**PROBLEM DETAILS:**
From the listing that follows, output everything exactly except the pictures.

**GIVEN INFORMATION:**
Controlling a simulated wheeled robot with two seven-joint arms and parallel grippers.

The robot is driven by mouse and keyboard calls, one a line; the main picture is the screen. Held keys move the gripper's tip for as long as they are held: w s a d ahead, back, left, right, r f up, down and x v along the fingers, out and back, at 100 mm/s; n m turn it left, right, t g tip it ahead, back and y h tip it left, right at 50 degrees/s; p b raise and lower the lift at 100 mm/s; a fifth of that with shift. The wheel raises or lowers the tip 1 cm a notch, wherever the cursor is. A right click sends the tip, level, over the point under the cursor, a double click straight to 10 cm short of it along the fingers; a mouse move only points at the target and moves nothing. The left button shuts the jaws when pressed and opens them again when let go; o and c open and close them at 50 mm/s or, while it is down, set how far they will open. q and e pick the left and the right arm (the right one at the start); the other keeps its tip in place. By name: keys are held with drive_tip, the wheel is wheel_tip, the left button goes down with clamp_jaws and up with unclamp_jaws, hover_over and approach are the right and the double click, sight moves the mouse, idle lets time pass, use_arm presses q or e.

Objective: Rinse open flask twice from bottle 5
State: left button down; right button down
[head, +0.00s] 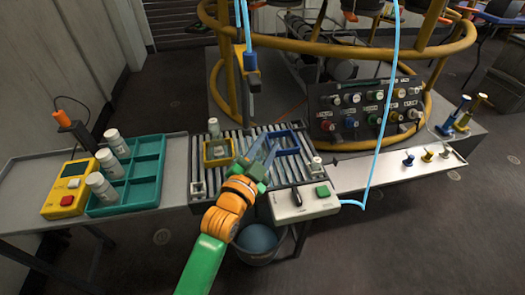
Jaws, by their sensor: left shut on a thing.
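My left gripper (264,152) is over the slatted rack (238,176), its fingers at the near left side of a blue open frame (288,142). It seems shut on that frame, though the contact is too small to see clearly. A small pale flask or bottle (214,127) stands by a yellow frame (217,151) at the rack's left. A small pale vessel (316,164) stands at the rack's right end. White bottles, an upper one (117,143), a middle one (109,163) and a lower one (101,187), are in the teal tray (151,170). Bottle numbers are unreadable. My right gripper is not seen.
A yellow device (71,188) with a red button is left of the tray. A white control box (304,202) with a green button is at the rack's front, above a bucket (258,246). A panel of knobs (367,106) stands at the right. A light-blue hose (382,130) hangs down.

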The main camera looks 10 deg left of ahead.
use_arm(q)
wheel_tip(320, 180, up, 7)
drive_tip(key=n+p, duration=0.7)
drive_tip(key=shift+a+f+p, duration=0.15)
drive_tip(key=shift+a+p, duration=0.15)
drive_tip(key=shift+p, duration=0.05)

**SOLUTION TO THIS PROBLEM:**
Controlling a simulated wheeled robot with two seven-joint arms and parallel grippers.

The robot is driven by mouse and keyboard calls, one a line; the main picture is the screen. Held keys move the gripper's tip for as long as they are held: w s a d ahead, back, left, right, r f up, down and x v along the fingers, out and back, at 100 mm/s; n m turn it left, right, t g tip it ahead, back and y h tip it left, right at 50 degrees/s; p b raise and lower the lift at 100 mm/s; a fifth of that with shift. The wheel raises or lowers the tip 1 cm a notch, wherever the cursor is. A right click sends the tip, level, over the point under the cursor, a double click straight to 10 cm short of it along the fingers; a mouse move only points at the target and moves nothing. The left button shuts the jaws when pressed and opens them again when let go; o and c open and close them at 50 mm/s or, while it is down, set how far they will open. q and e pick the left and the right arm (the right one at the start); the other keeps its tip in place. By name: keys are held with drive_tip, the wheel is wheel_tip, the left button goes down with clamp_jaws and up with unclamp_jaws, hover_over and approach are the right and the double click, sight moves the mouse, idle lets time pass, use_arm presses q or e.

Objective: Rinse open flask twice from bottle 5
State: left button down; right button down
[head, +0.00s] 
Jaws, by their sensor: left shut on a thing.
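My left gripper (264,152) is over the slatted rack (238,176), its fingers at the near left side of a blue open frame (288,142). It seems shut on that frame, though the contact is too small to see clearly. A small pale flask or bottle (214,127) stands by a yellow frame (217,151) at the rack's left. A small pale vessel (316,164) stands at the rack's right end. White bottles, an upper one (117,143), a middle one (109,163) and a lower one (101,187), are in the teal tray (151,170). Bottle numbers are unreadable. My right gripper is not seen.
A yellow device (71,188) with a red button is left of the tray. A white control box (304,202) with a green button is at the rack's front, above a bucket (258,246). A panel of knobs (367,106) stands at the right. A light-blue hose (382,130) hangs down.

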The main camera looks 10 deg left of ahead.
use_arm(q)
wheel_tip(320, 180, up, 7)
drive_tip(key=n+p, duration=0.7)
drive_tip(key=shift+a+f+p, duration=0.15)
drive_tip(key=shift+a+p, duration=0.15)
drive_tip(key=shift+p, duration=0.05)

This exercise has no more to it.